*** PROVIDED DATA ***

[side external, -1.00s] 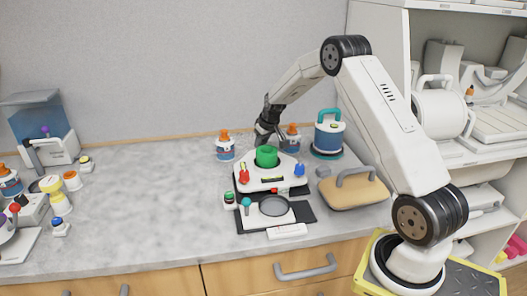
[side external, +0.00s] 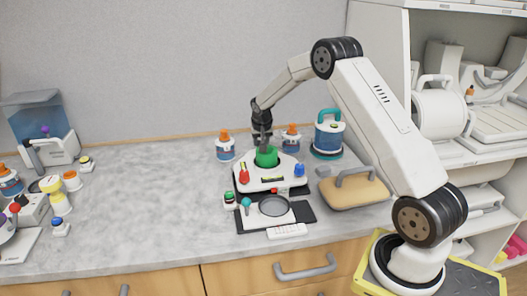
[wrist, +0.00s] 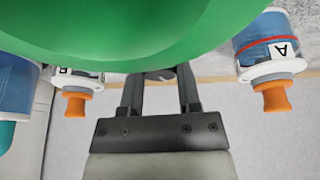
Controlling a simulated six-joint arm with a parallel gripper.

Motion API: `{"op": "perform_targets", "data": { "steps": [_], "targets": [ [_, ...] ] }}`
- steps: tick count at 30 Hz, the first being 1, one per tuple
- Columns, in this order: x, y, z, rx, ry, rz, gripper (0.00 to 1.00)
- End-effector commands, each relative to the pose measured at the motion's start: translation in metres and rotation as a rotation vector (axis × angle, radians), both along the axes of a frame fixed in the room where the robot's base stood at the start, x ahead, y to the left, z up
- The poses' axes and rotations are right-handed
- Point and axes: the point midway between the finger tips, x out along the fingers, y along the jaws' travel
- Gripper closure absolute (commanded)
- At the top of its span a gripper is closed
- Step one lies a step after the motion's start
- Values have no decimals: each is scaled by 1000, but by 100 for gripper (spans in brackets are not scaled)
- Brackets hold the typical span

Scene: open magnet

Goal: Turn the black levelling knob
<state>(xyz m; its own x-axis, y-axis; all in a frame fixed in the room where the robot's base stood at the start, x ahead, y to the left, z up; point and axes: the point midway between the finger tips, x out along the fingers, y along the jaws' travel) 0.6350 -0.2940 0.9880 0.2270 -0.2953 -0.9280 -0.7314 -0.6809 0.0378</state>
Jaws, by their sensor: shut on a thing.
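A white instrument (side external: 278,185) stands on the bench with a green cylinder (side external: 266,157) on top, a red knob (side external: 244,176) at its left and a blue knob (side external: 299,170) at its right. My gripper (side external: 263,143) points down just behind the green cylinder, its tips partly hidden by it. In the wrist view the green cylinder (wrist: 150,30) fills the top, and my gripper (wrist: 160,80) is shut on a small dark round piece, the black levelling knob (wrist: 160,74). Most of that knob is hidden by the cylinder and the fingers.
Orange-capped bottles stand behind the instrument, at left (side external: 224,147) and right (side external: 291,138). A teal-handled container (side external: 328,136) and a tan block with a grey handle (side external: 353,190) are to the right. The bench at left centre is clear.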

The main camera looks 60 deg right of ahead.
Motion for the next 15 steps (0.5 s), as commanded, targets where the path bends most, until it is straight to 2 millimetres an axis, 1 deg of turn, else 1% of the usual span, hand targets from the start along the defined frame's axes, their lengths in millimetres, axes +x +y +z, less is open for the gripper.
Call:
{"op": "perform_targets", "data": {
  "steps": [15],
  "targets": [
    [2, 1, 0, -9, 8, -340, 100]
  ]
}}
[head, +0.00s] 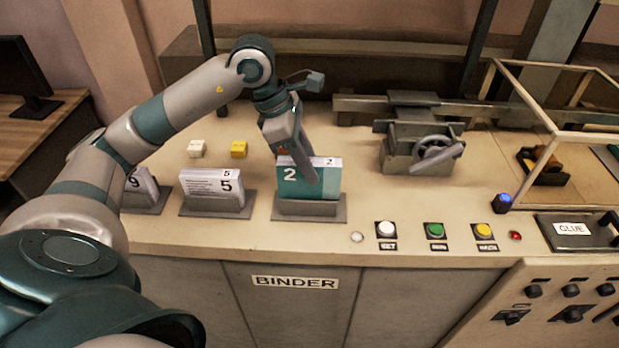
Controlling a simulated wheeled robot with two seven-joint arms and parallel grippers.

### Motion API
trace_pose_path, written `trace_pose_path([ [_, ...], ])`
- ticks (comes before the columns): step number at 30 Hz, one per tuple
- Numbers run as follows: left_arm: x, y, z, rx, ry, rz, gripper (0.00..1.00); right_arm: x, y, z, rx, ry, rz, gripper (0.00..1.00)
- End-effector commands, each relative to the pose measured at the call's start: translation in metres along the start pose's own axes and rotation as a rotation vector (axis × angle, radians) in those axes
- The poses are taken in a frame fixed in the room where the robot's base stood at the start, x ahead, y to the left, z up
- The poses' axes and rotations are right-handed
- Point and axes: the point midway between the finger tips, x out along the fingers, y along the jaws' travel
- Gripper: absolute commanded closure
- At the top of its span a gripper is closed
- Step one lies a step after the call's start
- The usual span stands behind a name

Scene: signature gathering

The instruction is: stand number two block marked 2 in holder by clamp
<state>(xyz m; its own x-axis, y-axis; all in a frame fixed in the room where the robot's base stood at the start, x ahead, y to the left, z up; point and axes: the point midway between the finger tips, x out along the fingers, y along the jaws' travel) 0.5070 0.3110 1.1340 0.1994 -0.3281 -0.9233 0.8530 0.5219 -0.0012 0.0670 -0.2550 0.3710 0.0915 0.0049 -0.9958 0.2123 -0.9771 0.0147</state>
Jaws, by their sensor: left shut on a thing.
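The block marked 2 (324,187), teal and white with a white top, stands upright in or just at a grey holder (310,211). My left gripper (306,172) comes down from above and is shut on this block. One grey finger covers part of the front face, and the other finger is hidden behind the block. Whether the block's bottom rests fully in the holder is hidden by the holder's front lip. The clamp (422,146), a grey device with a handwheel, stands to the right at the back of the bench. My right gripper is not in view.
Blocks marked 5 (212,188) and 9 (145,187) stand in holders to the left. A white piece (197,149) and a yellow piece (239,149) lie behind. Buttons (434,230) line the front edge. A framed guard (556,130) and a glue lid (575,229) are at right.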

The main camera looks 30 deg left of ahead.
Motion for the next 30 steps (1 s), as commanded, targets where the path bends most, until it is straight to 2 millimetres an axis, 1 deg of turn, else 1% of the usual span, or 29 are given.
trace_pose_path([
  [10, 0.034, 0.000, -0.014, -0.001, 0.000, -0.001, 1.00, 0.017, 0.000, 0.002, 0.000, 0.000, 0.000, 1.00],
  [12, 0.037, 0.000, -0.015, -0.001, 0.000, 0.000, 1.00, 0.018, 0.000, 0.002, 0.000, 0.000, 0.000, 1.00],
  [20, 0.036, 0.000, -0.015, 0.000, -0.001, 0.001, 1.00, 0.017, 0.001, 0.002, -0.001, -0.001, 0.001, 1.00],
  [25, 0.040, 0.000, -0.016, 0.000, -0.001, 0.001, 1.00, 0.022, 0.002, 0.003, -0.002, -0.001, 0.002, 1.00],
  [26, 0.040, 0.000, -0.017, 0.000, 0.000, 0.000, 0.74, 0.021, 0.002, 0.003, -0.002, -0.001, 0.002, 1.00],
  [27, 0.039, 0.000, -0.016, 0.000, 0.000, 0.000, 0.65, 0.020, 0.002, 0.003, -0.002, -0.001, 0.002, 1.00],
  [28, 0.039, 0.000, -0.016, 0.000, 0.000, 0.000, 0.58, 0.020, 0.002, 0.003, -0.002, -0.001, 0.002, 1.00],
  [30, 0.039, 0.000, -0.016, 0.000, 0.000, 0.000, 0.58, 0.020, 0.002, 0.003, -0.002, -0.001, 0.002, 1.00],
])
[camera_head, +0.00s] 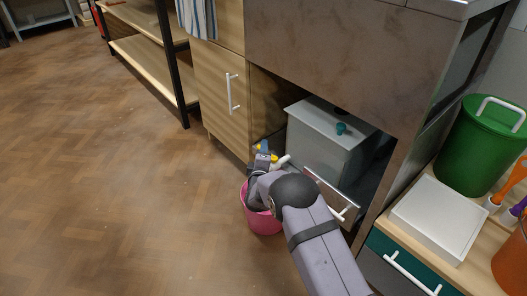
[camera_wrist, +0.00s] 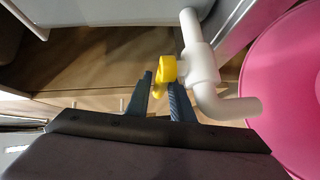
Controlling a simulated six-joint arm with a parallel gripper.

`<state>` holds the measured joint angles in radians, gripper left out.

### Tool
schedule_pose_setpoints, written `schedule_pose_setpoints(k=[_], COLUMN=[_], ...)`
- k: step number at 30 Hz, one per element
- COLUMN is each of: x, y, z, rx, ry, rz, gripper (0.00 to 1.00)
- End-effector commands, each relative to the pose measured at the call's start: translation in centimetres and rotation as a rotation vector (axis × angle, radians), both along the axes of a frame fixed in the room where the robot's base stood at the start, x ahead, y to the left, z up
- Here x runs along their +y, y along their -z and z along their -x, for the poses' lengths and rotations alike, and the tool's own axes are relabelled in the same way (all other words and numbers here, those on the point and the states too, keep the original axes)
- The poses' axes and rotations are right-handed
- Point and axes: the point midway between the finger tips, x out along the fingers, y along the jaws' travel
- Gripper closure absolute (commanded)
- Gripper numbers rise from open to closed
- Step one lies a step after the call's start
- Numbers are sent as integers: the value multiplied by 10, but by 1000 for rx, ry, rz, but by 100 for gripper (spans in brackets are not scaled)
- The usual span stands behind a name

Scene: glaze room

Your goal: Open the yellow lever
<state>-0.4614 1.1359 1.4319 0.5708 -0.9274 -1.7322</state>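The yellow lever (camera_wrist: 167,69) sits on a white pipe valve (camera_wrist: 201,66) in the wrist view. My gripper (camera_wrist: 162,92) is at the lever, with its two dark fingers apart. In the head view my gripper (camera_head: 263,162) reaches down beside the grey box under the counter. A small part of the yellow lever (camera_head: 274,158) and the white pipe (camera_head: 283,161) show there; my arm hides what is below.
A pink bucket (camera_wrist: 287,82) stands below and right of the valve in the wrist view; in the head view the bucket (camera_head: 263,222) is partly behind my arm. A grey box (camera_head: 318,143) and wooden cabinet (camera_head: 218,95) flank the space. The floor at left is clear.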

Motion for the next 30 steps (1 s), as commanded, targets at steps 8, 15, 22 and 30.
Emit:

***

### DESCRIPTION OF THE TASK
Pictures excluded, repeat the records exactly from their opening line through the line containing "- Columns, in".

### RIGHT ANSWER
[side external, -1.00s] 
[side external, +0.00s] 
[wrist, +0.00s] 
Controlling a simulated six-joint arm with a parallel gripper.

Motion API: `{"op": "perform_targets", "data": { "steps": [_], "targets": [ [_, ...] ] }}`
- steps: tick count at 30 Hz, the first being 1, one per tuple
- Columns, in this order: x, y, z, rx, ry, rz, gripper (0.00 to 1.00)

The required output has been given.